Among its many intricacies and oddities, the English language yields several examples of word pairs that differ only by one letter between them and yet differ widely in meaning. One of the most common such pairings is complement and compliment. As close as they appear and, thus, as easy as they are to confuse, they have two entirely different definitions. To use one where you mean the other can be more embarrassing than you might imagine. One area where they’re easily mixed up is in descriptions of food and wine. To say, for example, that a certain burgundy complements the short ribs you’re serving for dinner is to mean that the flavor of one rounds out and brings out the flavor of the other; each completes the other. To substitute compliments for complements in such a situation isn’t entirely without justification. Still, a more apt use of compliment might be what you pay the host upon tasting the deliciously complementary flavors of the burgundy and short ribs. Typically, wines don’t dole out compliments.
Perhaps the trickiest pairing of this sort is affect and effect. Early on in school, you’re taught that the first of those is a verb, and the second is a noun. “Your sad eyes affect my mood” versus “Your sad eyes have an effect on my mood.” Although still easy enough to mix up, these verb-noun categories aren’t fixed! They’re subject to elaboration, which is to say that, in certain verbal situations, affect can also be a noun, and effect can also be a verb. The noun affect is etymologically linked to affection. It means “feeling or emotion.” The verb effect means “to bring about,” as in “The broken column effected the entire building’s collapse.” Oh, and just to complicate matters even more, the verb affect can also mean to “pretend”—as in an affectation—or “to like,” as in “If you affect that bouquet, I’ll buy it for you.” Clear?
Seriously, to switch around those two words would seem, at some point, inevitable and understandable. And some but-for-one-letter pairings challenge memory, sending you to the dictionary with every use—adverse or averse, immigrate or emigrate (okay, two letters’ difference there)?

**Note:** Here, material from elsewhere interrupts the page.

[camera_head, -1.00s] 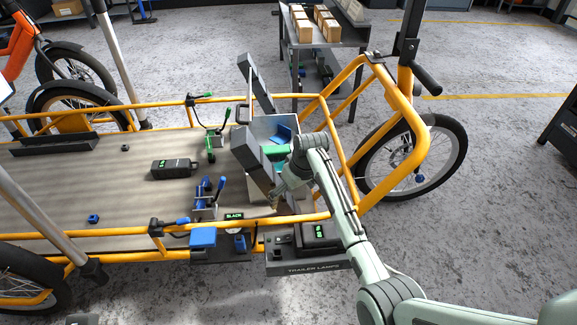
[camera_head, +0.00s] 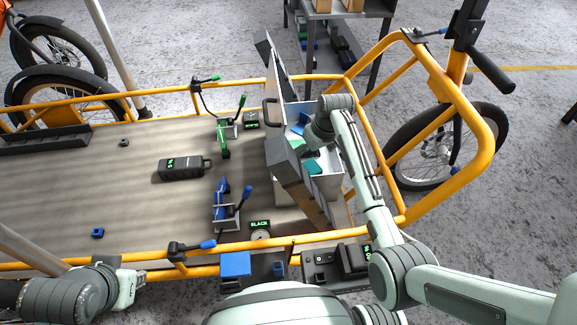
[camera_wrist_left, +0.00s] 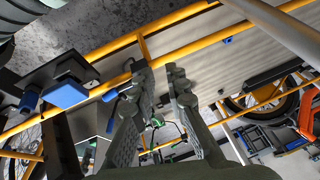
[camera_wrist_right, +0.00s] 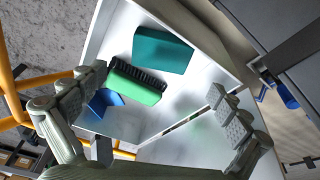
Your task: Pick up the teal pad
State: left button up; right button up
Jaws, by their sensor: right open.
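The teal pad (camera_wrist_right: 162,50) lies inside an open white-lined box (camera_wrist_right: 105,25) in the right wrist view. In the head view the teal pad (camera_head: 314,168) shows near the box's front end. A green brush (camera_wrist_right: 135,84) with dark bristles lies beside it, and a blue item (camera_wrist_right: 103,102) lies beyond the brush. My right gripper (camera_wrist_right: 155,85) is open and empty, pointing into the box, its fingers spread over the brush and just short of the pad. In the head view my right arm partly hides the box's contents. My left gripper (camera_wrist_left: 160,72) is open and empty.
The box's grey lid (camera_head: 275,70) stands up on its left side. The yellow cargo bike rail (camera_head: 390,150) runs along the right. The bed's left part is mostly clear.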

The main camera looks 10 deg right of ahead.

But one instance in which getting a single letter wrong reflects badly on the writer is the university that goes by the name Johns Hopkins. People who say or write John Hopkins labor under the false impression that the institution is named after a man whose first name is, obviously, John. Those folks are only partly wrong, since Johns is indeed a first name, and a very unusual one. Johns Hopkins, a nineteenth-century Baltimore entrepreneur, abolitionist, and philanthropist, endowed the university and other institutions in the area that are named after him. Surely the 1800s saw other men named “Johns,” not “John,” but they didn’t leave a memorial legacy, and eventually the name became exclusively singular.